Kudrin’s Shoes Will Be Hard To Fill


By Kim Iskyan

Investors have long viewed Russian finance minister Alexei Kudrin as the country’s second-most-important policymaker—and the primary reason for the dramatic turnaround in Russia’s macroeconomic position over the past decade.


Alexei Kudrin refuses to serve in Medvedev cabinet

With Kudrin’s sudden and unexpected departure from his post in late September, markets will begin to find out exactly how important Kudrin was.

Just hours after the ruling tandem of prime minister Vladimir Putin and president Dmitry Medvedev announced that they would be switching places in presidential elections next year (see Russia roundup), Kudrin told reporters that he would not serve in Medvedev’s cabinet, citing differences with Medvedev on budgetary priorities. Medvedev demanded an apology or resignation—and within a day Kudrin was relieved of his position.

Kudrin, the longest-serving finance minister in the G20, was the mastermind of the wide-ranging and radical reform of tax administration and enforcement that pulled Russia back from the brink soon after Putin became president in early 2000. Under Kudrin’s careful guidance—and admittedly helped by strong commodities prices—Russia balanced its budget, paid off foreign debt and built up international reserves to be the third-largest in the world. Thanks to the rainy-day funds that Kudrin masterminded, Russia survived the financial crisis of 2008-2009 in far better shape than it might have.
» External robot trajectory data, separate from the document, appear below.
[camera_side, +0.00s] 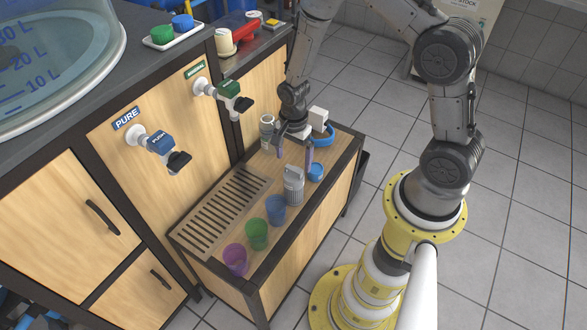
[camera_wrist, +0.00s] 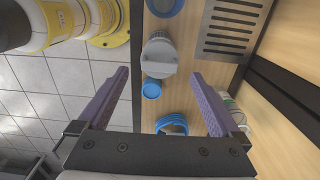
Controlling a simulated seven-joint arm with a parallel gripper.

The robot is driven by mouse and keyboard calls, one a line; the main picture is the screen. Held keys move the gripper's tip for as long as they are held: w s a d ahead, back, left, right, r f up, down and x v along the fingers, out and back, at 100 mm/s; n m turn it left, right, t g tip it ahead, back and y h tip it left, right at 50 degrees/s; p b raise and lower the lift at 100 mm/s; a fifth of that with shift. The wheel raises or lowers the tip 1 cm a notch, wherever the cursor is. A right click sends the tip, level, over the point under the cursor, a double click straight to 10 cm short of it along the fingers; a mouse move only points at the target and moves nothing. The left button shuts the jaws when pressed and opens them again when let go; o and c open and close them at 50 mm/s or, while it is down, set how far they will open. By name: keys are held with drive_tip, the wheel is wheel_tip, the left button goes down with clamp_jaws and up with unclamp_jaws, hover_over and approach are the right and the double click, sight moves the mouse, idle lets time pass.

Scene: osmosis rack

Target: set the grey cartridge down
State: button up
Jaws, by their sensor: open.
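The grey cartridge (camera_side: 293,187) stands upright on the wooden bench top, between the blue cup and a small blue cap. In the wrist view the grey cartridge (camera_wrist: 159,56) lies just beyond my fingertips, with its top facing the camera. My gripper (camera_side: 294,162) is open, with its two purple fingers spread apart above and behind the cartridge. In the wrist view my gripper (camera_wrist: 160,74) holds nothing, and no finger appears to touch the cartridge.
The blue cap (camera_side: 316,172) sits close beside the cartridge. Blue (camera_side: 276,210), green (camera_side: 257,234) and purple (camera_side: 235,259) cups line the bench's front edge. A slotted drip grate (camera_side: 222,208) lies behind them. A white-and-green cartridge (camera_side: 267,131) and a blue coil (camera_wrist: 172,124) stand near my gripper.

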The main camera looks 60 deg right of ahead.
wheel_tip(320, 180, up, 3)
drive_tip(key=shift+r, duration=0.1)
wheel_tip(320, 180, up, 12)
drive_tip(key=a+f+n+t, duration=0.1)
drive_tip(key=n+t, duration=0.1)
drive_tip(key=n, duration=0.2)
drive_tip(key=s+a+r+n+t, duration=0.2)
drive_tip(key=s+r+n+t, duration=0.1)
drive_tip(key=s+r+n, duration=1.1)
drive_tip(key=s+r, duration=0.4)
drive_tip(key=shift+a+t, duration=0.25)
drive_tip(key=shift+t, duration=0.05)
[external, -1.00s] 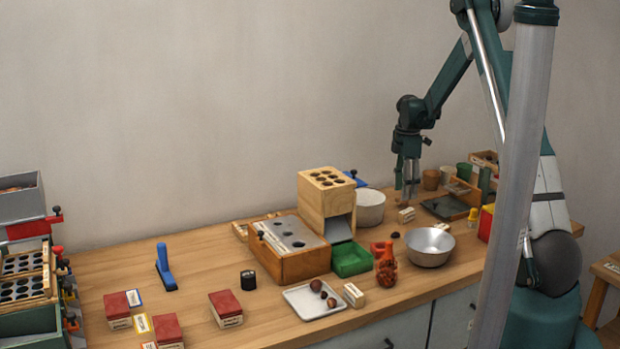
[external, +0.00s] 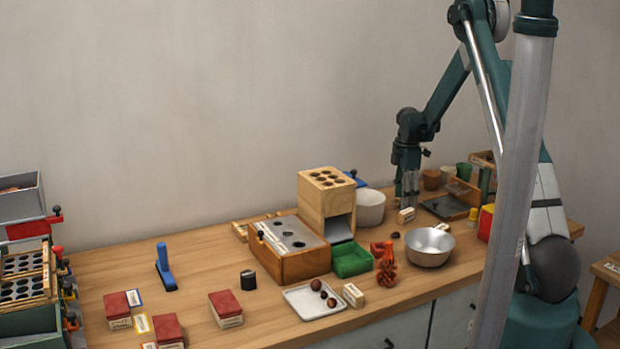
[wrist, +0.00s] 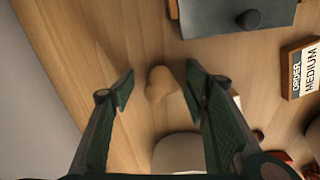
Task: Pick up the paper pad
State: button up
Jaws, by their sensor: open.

The finance minister’s departure comes at a time of heightened macroeconomic challenges for Russia. Global macroeconomic jitters, coupled with domestic political uncertainty, have pushed the ruble down in recent months. The Kremlin’s budget blueprint through 2014 assumes oil prices well above current levels, but projects budget deficits nevertheless. The naming of finance deputy Anton Siluanov as acting finance minister did little to reassure investors.

Many analysts think Kudrin will be back. He and Putin have a long and strong relationship that extends back more than 20 years. Market speculation suggests that Kudrin may be brought in to replace Medvedev as prime minister at some point. In the meantime, he may act as an adviser to Putin on fiscal and macroeconomic policy—help that Russia sorely needs.